» **WHAT IS EXPECTED**
Pictures are not part of the copy. Give again exactly the lines from the one with "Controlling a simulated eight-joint" to the one with "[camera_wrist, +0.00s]", inclusive.

» **Rows about robot tasks**
▼

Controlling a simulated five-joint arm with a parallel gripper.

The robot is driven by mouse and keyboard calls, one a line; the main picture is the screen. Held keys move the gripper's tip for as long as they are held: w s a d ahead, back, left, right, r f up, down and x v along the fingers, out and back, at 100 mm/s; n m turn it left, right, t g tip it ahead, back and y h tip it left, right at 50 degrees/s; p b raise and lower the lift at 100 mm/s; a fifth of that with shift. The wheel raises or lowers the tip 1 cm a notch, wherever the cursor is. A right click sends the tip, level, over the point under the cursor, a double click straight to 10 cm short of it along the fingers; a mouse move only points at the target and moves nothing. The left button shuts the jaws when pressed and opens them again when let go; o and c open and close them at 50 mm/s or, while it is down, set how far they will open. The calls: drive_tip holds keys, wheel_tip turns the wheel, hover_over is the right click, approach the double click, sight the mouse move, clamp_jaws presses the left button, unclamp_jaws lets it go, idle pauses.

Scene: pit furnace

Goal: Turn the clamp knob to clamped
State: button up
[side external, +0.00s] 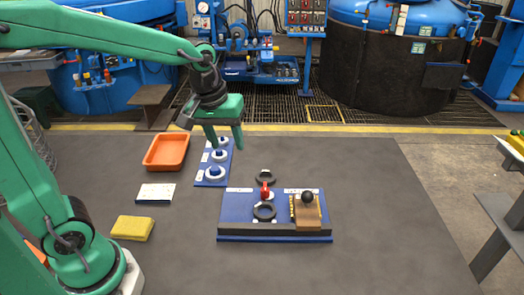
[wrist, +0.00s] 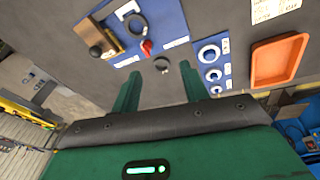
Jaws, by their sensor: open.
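A red knob (side external: 265,190), which looks like the clamp knob, stands on a blue panel (side external: 236,205) between two dark rings. In the wrist view the red knob (wrist: 147,47) sits beside a black ring (wrist: 131,17). I cannot read the panel labels, so its setting is unclear. My gripper (side external: 226,147) is open and empty, above and behind the panel to the left of the knob. Nothing touches the knob.
On the panel's right is a brown block (side external: 309,218) with a black ball (side external: 307,197). An orange tray (side external: 166,151), white card (side external: 155,192) and yellow sponge (side external: 132,228) lie left. The mat's right side is clear.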

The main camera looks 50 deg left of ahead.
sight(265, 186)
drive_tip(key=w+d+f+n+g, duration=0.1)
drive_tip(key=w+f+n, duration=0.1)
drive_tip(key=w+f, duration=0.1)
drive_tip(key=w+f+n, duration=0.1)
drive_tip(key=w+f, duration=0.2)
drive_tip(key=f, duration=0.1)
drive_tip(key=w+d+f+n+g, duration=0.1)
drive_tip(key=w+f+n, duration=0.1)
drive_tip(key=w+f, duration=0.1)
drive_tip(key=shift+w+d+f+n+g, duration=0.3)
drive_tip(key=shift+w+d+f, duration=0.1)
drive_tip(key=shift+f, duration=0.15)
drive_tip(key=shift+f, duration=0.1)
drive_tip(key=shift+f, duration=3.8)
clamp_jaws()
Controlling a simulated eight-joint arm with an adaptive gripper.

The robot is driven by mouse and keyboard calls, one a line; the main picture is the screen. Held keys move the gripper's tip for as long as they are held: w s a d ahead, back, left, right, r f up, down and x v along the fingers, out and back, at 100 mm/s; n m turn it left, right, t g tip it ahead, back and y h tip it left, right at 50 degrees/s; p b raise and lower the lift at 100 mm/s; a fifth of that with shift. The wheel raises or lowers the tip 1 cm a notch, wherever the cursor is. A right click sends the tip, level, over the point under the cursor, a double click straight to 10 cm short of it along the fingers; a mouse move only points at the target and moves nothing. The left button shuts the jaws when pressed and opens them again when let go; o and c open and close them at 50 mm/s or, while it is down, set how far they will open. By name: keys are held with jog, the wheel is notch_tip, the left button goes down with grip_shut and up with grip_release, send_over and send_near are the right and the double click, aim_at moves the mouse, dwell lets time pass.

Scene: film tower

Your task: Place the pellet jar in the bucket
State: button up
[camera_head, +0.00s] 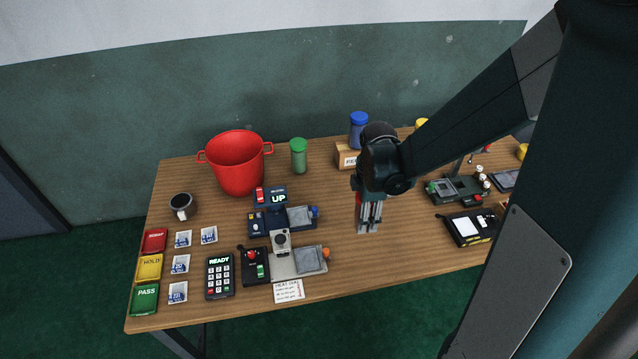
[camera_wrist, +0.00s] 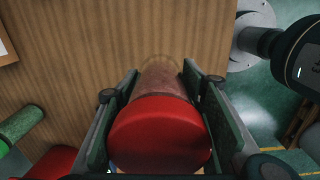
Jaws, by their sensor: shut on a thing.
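A jar with a red lid and a dull pinkish body (camera_wrist: 158,130) is between the fingers of my gripper (camera_wrist: 160,110) in the wrist view. My gripper is shut on it, one finger on each side. In the head view my gripper (camera_head: 369,222) points down over the middle of the table and mostly hides the jar. I cannot tell whether the jar touches the table. The red bucket (camera_head: 238,170), with two side handles, stands at the back left of the table, well left of my gripper.
A green-lidded jar (camera_head: 298,156) stands between bucket and gripper. A blue-lidded jar (camera_head: 358,130) is by a wooden block (camera_head: 347,157). Left of my gripper sit a blue device (camera_head: 269,222) and a grey device (camera_head: 300,261). A mug (camera_head: 182,205) stands left of the bucket.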

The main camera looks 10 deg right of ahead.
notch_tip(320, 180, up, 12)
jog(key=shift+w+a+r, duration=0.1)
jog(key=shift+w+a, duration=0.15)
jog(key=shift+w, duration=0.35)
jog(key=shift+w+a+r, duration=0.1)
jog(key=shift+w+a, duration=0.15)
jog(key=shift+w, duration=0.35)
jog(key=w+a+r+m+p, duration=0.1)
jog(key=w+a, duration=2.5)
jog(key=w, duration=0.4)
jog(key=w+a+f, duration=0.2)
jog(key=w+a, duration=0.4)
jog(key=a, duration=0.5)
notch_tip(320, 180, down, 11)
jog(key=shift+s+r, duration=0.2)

▲

» **SOLUTION FOR THIS TASK**
Controlling a simulated eight-joint arm with an adaptive gripper.

The robot is driven by mouse and keyboard calls, one a line; the main picture is the screen. Held keys move the gripper's tip for as long as they are held: w s a d ahead, back, left, right, r f up, down and x v along the fingers, out and back, at 100 mm/s; n m turn it left, right, t g tip it ahead, back and y h tip it left, right at 50 degrees/s; p b raise and lower the lift at 100 mm/s; a fifth of that with shift. The wheel raises or lowers the tip 1 cm a notch, wherever the cursor is. A right click sends the tip, level, over the point under the cursor, a double click straight to 10 cm short of it along the fingers; a mouse move only points at the target and moves nothing. The left button shuts the jaws when pressed and opens them again when let go; o and c open and close them at 50 mm/s or, while it is down, set how far they will open. By name: keys are held with jog, the wheel is notch_tip, the left button goes down with grip_shut and up with grip_release, send_over and send_near are the right and the double click, aim_at moves the mouse, dwell lets time pass.

Scene: film tower

Your task: Place the pellet jar in the bucket
State: button up
[camera_head, +0.00s] 
[camera_wrist, +0.00s] 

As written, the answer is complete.